Katrina Shankle/Feb. 1, 2008/2:37 p.m./Global Economics
The International Monetary Fund has cut its global growth forecast for this year in preparation for the chain reaction triggered by the credit crunch that seized the global economy six months ago. This is the weakest expansion prediction since 2003 and is due in large part to the sub-prime meltdown in the U.S. and the tougher lending standards that have resulted. The meltdown has curbed the spending in the West and led to a knock-on effect export dependent economies of Asia. This is the second time in three months that the International Monetary Fund has cut its forecast for 2008. The prediction in October was for a 4.8 percent expansion for 2008 to continue the longest period of sustained growth rate since the late 1960s and early seventies. The 4.8 percent expansion was later downgraded to a 4.4 percent expansion after higher inflation over the last decade in the emerging economies of India and China thus meaning their growth had not been as fast as originally thought.

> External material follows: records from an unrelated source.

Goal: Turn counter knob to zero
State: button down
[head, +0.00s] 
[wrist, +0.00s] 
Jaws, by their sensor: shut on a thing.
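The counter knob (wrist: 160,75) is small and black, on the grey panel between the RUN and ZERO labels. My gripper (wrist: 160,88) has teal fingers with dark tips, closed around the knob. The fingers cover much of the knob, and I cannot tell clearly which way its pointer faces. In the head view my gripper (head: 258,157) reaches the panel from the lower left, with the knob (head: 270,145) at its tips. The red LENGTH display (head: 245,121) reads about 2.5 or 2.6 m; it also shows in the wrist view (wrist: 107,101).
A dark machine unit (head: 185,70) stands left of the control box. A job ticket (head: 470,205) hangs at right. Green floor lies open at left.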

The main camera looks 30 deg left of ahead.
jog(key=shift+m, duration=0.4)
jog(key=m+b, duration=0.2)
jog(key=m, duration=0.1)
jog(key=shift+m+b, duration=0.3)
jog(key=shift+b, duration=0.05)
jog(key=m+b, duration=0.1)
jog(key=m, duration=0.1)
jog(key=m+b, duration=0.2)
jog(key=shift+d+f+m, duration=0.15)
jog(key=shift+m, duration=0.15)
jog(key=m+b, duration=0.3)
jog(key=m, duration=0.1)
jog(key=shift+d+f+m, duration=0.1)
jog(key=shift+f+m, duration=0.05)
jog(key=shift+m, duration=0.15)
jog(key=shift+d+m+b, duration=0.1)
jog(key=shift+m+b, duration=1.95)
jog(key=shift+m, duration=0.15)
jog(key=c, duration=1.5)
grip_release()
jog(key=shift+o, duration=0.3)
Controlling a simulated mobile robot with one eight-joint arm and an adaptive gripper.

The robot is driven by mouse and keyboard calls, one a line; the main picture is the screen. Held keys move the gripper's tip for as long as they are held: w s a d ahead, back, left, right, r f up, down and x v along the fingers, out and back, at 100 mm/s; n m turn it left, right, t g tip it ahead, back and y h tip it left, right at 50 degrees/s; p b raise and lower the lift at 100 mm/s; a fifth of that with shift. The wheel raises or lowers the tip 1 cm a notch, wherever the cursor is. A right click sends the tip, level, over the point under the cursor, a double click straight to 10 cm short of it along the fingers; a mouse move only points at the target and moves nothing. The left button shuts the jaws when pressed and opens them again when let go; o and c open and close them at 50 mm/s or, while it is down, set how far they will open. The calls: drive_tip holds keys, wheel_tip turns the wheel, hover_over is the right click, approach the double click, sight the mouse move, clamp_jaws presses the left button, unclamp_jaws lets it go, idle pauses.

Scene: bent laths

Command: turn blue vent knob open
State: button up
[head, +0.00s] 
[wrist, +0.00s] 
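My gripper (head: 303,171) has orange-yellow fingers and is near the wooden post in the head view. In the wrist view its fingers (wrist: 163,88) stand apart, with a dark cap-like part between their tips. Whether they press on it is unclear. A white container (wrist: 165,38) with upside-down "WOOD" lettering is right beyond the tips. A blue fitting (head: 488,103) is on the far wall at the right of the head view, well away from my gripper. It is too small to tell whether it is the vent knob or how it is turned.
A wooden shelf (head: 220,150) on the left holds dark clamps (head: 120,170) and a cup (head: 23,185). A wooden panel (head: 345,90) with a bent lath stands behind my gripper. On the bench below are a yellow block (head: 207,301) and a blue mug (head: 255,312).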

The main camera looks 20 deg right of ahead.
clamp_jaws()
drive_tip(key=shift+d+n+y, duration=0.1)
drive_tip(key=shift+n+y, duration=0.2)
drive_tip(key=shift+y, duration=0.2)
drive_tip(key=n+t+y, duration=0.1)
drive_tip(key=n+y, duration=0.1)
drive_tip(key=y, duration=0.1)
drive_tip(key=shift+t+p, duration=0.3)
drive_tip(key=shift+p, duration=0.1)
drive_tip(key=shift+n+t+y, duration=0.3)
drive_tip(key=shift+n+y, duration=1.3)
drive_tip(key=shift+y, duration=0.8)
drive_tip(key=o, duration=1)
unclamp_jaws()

The three large economic blocs of the West: U.S., Japan, and the eurozone have had their growth predictions reduced. The International Monetary Fund stated that the US GDP would increase 0.4 points lower than expected, at 1.5 percent in 2008. The eurozone has an expected expansion of 1.6 percent, 0.5 lower than originally predicted while the Japanese economy is predicted to grow by 1.5 percent as opposed to last fall’s 1.7 percent growth.
This is a prime example of how an occurrence in one country can effect the global neighborhood as a whole.